The City of Evil album, for example, is packed with imaginative songs. “Beast and the Harlot” is literally about the Fall of Babylon. “Bat Country” is based on Hunter S. Thompson’s story, “Fear and Loathing in Las Vegas”. Personally, I believe the most striking songs on the album are “M.I.A” and “Betrayed”.
M.I.A is a war song, but not of its glory. The song doesn’t talk about achieving victory in the battlefield, rather, it talks about what it feels like to kill a human being. All your life, you’ve been told that murder is a huge sin, but here you are in the war zone, with a gun in your hand, taking the lives of others so that they won’t take yours. Some of your comrades are scared, but some take pleasure in the killing. Confused yourself, murder’s all you know.
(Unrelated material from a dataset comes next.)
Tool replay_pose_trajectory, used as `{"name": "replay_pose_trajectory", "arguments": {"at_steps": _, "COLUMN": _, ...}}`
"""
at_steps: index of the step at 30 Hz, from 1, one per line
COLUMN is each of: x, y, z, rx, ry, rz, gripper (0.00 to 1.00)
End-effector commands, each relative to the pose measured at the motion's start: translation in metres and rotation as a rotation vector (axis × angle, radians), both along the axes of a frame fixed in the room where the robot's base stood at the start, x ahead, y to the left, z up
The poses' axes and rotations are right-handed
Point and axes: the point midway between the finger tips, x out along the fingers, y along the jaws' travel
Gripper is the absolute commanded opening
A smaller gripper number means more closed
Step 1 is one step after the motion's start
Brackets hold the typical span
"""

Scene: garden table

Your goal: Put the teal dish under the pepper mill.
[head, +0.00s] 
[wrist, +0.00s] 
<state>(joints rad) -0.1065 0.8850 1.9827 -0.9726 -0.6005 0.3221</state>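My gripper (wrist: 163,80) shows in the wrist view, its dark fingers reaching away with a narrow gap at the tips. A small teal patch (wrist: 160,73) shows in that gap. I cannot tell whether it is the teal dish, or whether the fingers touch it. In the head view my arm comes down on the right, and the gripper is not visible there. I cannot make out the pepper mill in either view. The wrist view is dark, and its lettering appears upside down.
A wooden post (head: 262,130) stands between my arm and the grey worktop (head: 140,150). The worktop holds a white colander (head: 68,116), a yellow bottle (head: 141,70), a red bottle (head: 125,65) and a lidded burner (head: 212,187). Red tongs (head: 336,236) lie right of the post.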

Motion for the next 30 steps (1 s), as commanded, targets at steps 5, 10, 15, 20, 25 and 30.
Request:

Betrayed, on the other hand, is written about the musician Dimebag Darrell, who was murdered in concert by a mentally-deranged fan. The song is sung in the perspectives of 3 individuals — Dimebag Darrell, his murderer, and Avenged Sevenfold’s singer, Matt who is grieving Dimebag’s death. We’re taken on a quest to understand what each individual is going through, as Matt guides us to empathize with each of them. We might even feel sorry for the mentally-deranged fan, as we hear the lyrics, “Someone hear me, someone stop me, someone listen, why aren’t you listening?”
To this day, City of Evil remains as my most meaningful Avenged Sevenfold album. It’s a reminder of just how powerful and life-changing music could be, if we’re willing to listen a little more carefully than just for our entertainment.
Well, that’s about enough of what music has meant to me. How has music been a huge part of your life? I’m sure you have a great story to tell.